I think people expect things to happen overnight and they don’t.
No, they don’t.
There are people like author Veronica Roth, who wrote the Divergent series. She wrote her first book when she was 21, and it was a young adult book. It’s not the same type of material. People go, ‘Oh my God! I can do that by the time I’m 22,’ and I say, ‘Well, you can try.’
You have to be realistic.
Yeah. There are some writers like Zadie Smith, who wrote White Teeth when she was 23 or 24, but that’s really, really rare. I think fiction is hard to write, harder than anything else, when you’re young, and to do it well.
Yes, I think you’re right.
I think you can write personal narrative as a young person that can be very good. I can remember writing poems in my early twenties. I was much better at writing poetry than at fiction. I published a lot of my poems in my twenties, and they were decent poems, but it was hard to write good fiction. It’s very different.
I think you need experience. I think that’s the big difference. I think you have to understand life a little better and how it actually really works instead of how you think it works.

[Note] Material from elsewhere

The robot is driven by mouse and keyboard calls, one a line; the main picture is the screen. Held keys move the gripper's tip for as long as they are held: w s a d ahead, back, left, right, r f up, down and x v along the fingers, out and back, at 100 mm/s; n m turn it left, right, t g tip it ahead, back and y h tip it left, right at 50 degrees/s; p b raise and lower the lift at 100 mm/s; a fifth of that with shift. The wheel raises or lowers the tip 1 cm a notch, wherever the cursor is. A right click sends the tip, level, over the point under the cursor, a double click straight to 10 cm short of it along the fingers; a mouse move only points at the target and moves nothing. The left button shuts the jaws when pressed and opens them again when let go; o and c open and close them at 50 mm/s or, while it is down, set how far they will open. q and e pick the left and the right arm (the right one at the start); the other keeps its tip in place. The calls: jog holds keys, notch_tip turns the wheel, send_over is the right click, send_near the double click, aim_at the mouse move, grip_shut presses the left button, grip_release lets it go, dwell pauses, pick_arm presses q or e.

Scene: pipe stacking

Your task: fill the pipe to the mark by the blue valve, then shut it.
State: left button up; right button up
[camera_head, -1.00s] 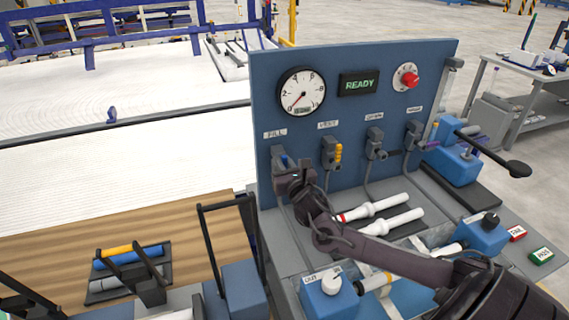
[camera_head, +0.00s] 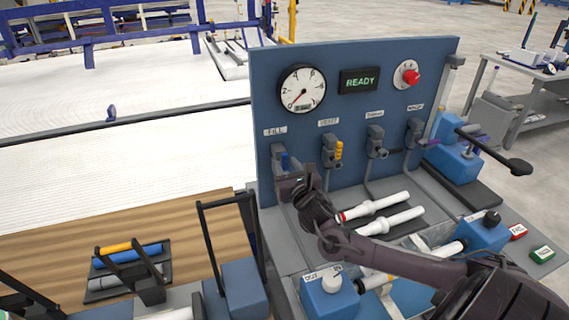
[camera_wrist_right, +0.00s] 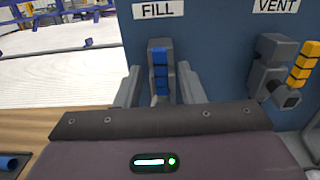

Yeah, you have to be able to step outside yourself and your own ego. Try to inhabit someone who is different from you, and try to see. There is this other writer I admire, whose name is (T.) Geronimo Johnson. We were on a panel together in New Orleans last December, and he said something to the effect of, “One goal of fiction is to get readers to care about people who are different from them.” And I said, “That’s exactly it!”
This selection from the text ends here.